*Stored data*
╔══

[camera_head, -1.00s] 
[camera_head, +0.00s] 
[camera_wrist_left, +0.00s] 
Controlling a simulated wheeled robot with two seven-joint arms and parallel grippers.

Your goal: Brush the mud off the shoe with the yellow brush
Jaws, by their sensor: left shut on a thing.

╚══

*Stated goal*
Reproduce nothing but the lines from the line containing "Controlling a simulated" to the last line of the data, each exactly as written.

*Answer to the task*
Controlling a simulated wheeled robot with two seven-joint arms and parallel grippers.

Your goal: Brush the mud off the shoe with the yellow brush
Jaws, by their sensor: left shut on a thing.

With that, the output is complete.